Im Bundeskanzleramt sollen die Fäden der Inseratenaffäre zusammengelaufen sein.

foto: Christian Fischer

Wien – Die in der Inseratenaffäre beschuldigte Meinungsforscherin Sabine B. sei bereit, als Kronzeugin zu fungieren. Das berichtete das Ö1-"Morgenjournal" am Freitag unter Berufung auf den Anlassbericht des Bundesamts für Korruptionsbekämpfung (BAK). Der Bericht liegt auch dem STANDARD vor.

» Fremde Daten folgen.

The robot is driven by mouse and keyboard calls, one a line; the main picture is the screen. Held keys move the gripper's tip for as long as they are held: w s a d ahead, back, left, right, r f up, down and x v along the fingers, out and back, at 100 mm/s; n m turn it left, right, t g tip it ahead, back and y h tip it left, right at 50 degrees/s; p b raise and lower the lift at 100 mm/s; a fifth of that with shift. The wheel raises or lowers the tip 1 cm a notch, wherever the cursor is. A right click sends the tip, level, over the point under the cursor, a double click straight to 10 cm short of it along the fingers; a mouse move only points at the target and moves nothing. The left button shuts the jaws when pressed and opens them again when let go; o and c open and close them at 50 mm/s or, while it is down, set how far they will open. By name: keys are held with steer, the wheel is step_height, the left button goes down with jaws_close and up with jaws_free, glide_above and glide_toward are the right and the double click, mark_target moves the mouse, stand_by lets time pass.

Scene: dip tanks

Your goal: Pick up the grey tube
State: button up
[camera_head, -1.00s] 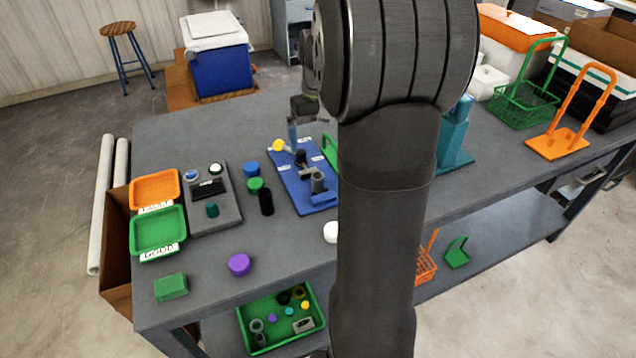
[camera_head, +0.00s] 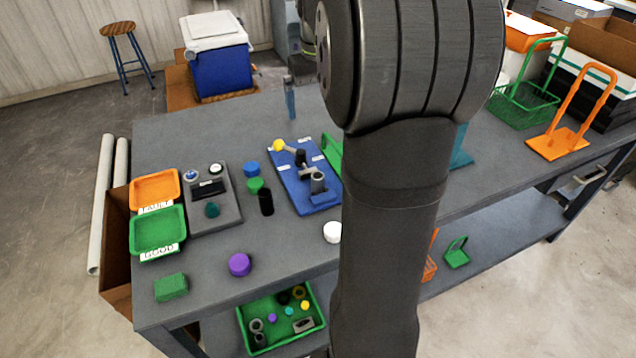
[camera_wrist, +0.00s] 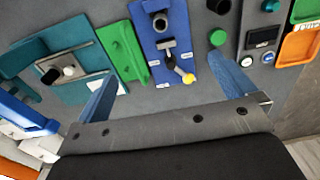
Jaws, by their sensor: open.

Der Bericht hält detailliert fest, was nach B.s Festnahme am 12. Oktober um 6.45 Uhr geschehen ist. Zur Festnahme war es gekommen, weil der Meinungsforscherin Verdunkelung vorgeworfen wurde. Sie soll nur wenige Stunden vor der Hausdurchsuchung in der Inseratenaffäre Chats mit anderen Beschuldigten gelöscht haben. Es gilt die Unschuldsvermutung.

Anwältin kontaktiert

B. wurden die gegen sie erhobenen strafrechtlichen Vorwürfe in der Inseratenaffäre nochmals erklärt. Dann konnte sie ihre Anwältin kontaktieren, die ihr gemäß BAK-Anlassbericht um 7.30 Uhr geraten habe, vorerst keine Aussage zu machen.

Daraufhin konnte die Meinungsforscherin laut Bericht kurz frühstücken, bevor sie dem Bundesamt für Korruptionsbekämpfung übergeben und in den Arrest im Stadtpolizeikommando Meidling gebracht wurde. Dort habe sie sich mehrmals mit ihrer Anwältin beraten können.

Auszug aus der Rechtsbelehrung

Die Beschuldigteneinvernahme durch die Wirtschafts- und Korruptionsstaatsanwaltschaft (WKStA) fand dann am Tag nach der Festnahme statt. Im Anlassbericht des BAK befindet sich ein Auszug aus der Rechtsbelehrung davor. Diese lässt den Schluss zu, dass B. einen Kronzeugenstatus beantragt hat.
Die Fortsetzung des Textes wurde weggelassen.